It’s 4:00 pm on a Saturday and your lawn is looking an inch or two away from the HOA phone call.  You are tired.  You had a tough week full of tough decisions, hectic schedules, and strained relationships.  You want it to look good for Sunday.  You want everything to look good for Sunday.  It is the Lord’s Day and it deserves special treatment.  

Depending on how you were raised, this is the focus starting on Saturday night in particular;  getting everything ready for a “perfect” Sunday.  On Sunday we wear the best clothes. We try to go out of our way to be polite, our house looks good and we look good.  

There are hundreds of decisions made each day.  Many modern-day Christians divorce who they are in Christ from what they do on a daily basis.  Their identity as a Christian really only has a place on Sunday or perhaps at a small group in the week; the rest of the time they are simply a landscaper, a homemaker, a lawyer, etc.

I found that this mindset made it easy to subconsciously see Sunday in a different light than the rest of the week. I would focus on Christ in a way starting Sunday morning that I would not do Monday through Saturday. This was unintentional, but a byproduct of this focus nonetheless. 

I never thought to ask, “Is this Scriptural”? Are there secular activities and sacred activities?  This is not to say that I saw this as a license to sin in the week and live godly on the weekend.  Though perhaps it was a temptation to think a little too highly of my piety on the weekend than I should have.

Is there a difference between the secular and the sacred?  Are there activities that fall outside of the purview of the spiritual and are, so to speak, amoral and unimportant? Rarely is a trip to the grocery store seen as an opportunity to glorify God.  This is understandable.  Keeping this as part of our mindset in every activity takes careful cultivation and does not come naturally.  The renewing of our minds takes careful work. This work of cultivating a habit of Soli Deo Gloria, or all to God’s glory, is crucial, scriptural, and life-changing.  

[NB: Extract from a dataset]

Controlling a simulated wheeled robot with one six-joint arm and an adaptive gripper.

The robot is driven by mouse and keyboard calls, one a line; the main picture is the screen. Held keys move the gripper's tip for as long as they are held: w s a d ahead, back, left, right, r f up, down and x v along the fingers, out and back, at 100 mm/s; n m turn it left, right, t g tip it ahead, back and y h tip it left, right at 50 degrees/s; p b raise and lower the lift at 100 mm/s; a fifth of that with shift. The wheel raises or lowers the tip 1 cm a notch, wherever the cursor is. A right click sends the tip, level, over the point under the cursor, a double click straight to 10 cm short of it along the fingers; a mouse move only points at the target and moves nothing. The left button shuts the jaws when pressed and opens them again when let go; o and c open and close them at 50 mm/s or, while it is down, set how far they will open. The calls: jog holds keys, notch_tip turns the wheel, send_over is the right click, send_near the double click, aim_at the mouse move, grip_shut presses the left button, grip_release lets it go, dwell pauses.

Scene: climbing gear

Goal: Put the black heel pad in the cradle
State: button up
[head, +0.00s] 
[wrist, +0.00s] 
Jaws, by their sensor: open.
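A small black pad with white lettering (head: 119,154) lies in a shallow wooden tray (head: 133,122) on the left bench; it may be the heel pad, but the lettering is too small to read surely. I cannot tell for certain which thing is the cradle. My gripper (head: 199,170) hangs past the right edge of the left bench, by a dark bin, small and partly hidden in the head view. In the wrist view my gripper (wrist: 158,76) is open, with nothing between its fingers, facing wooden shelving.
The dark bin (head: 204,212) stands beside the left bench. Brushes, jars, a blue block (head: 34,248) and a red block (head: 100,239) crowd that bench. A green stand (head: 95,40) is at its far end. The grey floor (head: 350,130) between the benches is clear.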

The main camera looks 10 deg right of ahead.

C.S. Lewis elucidated this concept in the posthumously published Letters to Malcolm: Chiefly on Prayer.  He addressed the notion of the sacred and the secular as two separate entities and argued that:  

“This department of life, labelled ‘sacred,’ can become an end in itself; an idol that hides both God and my neighbours. (‘When the means are autonomous they are deadly.’) It may even come about that a man’s most genuinely Christian actions fall entirely outside that part of his life which he calls religious.”

I used to think that the bifurcation of our lives into the sacred and secular creates a mindset where activity A is a secular activity (i.e. grocery shopping) and activity B is a sacred activity (i.e. attending church). I thought that the problem with this duality was that we can begin to justify certain behaviors in our secular activities that we wouldn’t in our sacred.

I missed Lewis’ greater point that to become “legalistic” in our mindset and to separate out different camps of activities in our lives was to create a religion of the activities that WE deemed to be more spiritual or sacred than another whether or not God saw them this way.

Lewis’ point, as I see it, is that in a given moment, possibly the most sacred thing we could do to glorify God is to lay down and take a nap. The difference between a legalistic mindset and a mind that is wholly given to living to the Glory of God is that “…, whether you eat or drink, or whatever you do, do all to the glory of God.” I Cor. 10:31.